High-Level Goals and Risks

The goal of an aggregate program in a large data warehouse must be more than just improving performance. A good aggregate program should:

A well-designed aggregate environment can achieve all of these objectives. A poorly designed aggregate environment can fail all of the objectives. In the remainder of this article, I provide four design requirements that, if followed, will achieve all of your desired objectives.

Design Requirement #1

Aggregates must be stored in their own fact tables, separate from the base-level data. In addition, each distinct aggregation level must occupy its own unique fact table.

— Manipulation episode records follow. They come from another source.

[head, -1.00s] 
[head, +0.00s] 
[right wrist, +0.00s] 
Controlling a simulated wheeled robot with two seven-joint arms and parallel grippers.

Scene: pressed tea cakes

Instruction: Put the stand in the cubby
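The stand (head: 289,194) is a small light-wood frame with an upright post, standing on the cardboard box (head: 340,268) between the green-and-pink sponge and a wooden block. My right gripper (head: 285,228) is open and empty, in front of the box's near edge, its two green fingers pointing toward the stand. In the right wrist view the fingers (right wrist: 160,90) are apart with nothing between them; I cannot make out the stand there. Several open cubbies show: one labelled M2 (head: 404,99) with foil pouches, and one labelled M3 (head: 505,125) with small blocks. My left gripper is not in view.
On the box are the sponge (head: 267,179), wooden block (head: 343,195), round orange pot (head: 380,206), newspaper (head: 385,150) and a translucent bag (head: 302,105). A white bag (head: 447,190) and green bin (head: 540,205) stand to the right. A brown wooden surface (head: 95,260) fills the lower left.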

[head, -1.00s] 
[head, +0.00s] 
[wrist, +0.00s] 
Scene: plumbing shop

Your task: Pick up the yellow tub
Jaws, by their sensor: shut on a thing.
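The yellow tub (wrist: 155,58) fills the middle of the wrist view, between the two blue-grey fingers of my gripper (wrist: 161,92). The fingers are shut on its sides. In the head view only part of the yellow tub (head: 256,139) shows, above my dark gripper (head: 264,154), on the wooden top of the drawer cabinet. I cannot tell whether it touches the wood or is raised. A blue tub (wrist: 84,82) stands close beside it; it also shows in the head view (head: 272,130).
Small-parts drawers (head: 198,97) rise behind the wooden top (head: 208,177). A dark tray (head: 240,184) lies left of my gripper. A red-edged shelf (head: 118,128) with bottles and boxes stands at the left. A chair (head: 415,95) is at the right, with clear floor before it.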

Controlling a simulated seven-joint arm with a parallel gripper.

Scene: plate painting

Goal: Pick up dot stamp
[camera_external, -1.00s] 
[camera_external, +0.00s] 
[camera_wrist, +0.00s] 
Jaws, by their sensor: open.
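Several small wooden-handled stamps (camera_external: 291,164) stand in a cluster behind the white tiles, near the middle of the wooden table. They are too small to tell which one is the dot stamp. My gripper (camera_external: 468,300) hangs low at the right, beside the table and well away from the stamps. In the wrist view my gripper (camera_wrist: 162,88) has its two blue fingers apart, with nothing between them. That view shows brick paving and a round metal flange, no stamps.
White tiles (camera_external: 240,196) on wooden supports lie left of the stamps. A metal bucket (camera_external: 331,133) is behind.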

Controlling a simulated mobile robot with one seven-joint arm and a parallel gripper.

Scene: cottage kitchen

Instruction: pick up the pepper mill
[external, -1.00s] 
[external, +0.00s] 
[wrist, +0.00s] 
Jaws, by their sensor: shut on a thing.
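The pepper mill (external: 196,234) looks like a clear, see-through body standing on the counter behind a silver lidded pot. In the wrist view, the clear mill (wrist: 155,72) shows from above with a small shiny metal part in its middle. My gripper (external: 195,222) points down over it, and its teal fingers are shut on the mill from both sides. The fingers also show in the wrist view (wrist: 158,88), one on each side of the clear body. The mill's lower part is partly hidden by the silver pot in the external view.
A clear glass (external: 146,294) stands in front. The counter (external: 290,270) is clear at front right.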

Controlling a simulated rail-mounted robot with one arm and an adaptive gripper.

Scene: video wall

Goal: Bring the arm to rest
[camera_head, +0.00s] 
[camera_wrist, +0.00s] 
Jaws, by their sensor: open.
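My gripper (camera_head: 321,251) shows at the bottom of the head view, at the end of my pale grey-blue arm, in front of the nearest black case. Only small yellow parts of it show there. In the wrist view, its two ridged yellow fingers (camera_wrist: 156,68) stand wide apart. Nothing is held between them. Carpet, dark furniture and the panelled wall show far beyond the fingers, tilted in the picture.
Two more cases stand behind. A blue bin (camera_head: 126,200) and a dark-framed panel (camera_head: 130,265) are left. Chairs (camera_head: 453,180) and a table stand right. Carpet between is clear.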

The separation of aggregates into their own fact tables is very important. First, the aggregate navigation scheme I describe is simpler when the aggregates occupy their own tables, because the aggregate navigator can learn almost everything it needs from the DBMS's ordinary system catalog, rather than requiring additional metadata. Second, an end user is less likely to double-count additive fact totals accidentally when the aggregates are in separate tables because every query against a given fact table will by definition go against data of a uniform granularity. Third, the small number of giant numerical entries representing, for instance, national sales totals for the entire year do not have to be shoehorned into the base table. Often the presence of these few giant numbers forces the database designer to increase the field widths of all entries in the database, thereby wasting disk storage. Because the base table is a huge table occupying perhaps half of the entire database, it is very helpful to keep its field widths as tight as possible. Fourth, the administration of aggregates is more modular and segmented when the aggregates occupy separate tables. Aggregates can be built at separate times, and, with an aggregate navigator, individual aggregates can be taken offline and placed back online throughout the day without impacting other data.

Design Requirement #2

The dimension tables attached to the aggregate fact tables must, wherever possible, be shrunken versions of the dimension tables associated with the base fact table.

In other words, using the base-level Fact table in Figure 1, you might wish to build category level aggregates, representing the Product Dimension rolled up from the individual product to the category. (See Figure 2.)

Notice that in this example you have not requested aggregates in either the Time Dimension or the Store Dimension. The central Sales Fact table in Figure 2 represents how much of a category of product was sold in each store each day. Your design requirement tells you that the original Product table must now be replaced with a shrunken product table, which you might as well call "category." A simple way to look at this shrunken product table is to think of it as containing only those fields that survive the aggregation from individual product up to the category level. Only a few fields will still be uniquely defined. For example, both the Category description and the Department description would be well defined at the category level, and these must have the same field names they have in the base Product Dimension table. However, the individual UPC number, the package size, and the flavor would not exist at this level, and must not appear in the Category table.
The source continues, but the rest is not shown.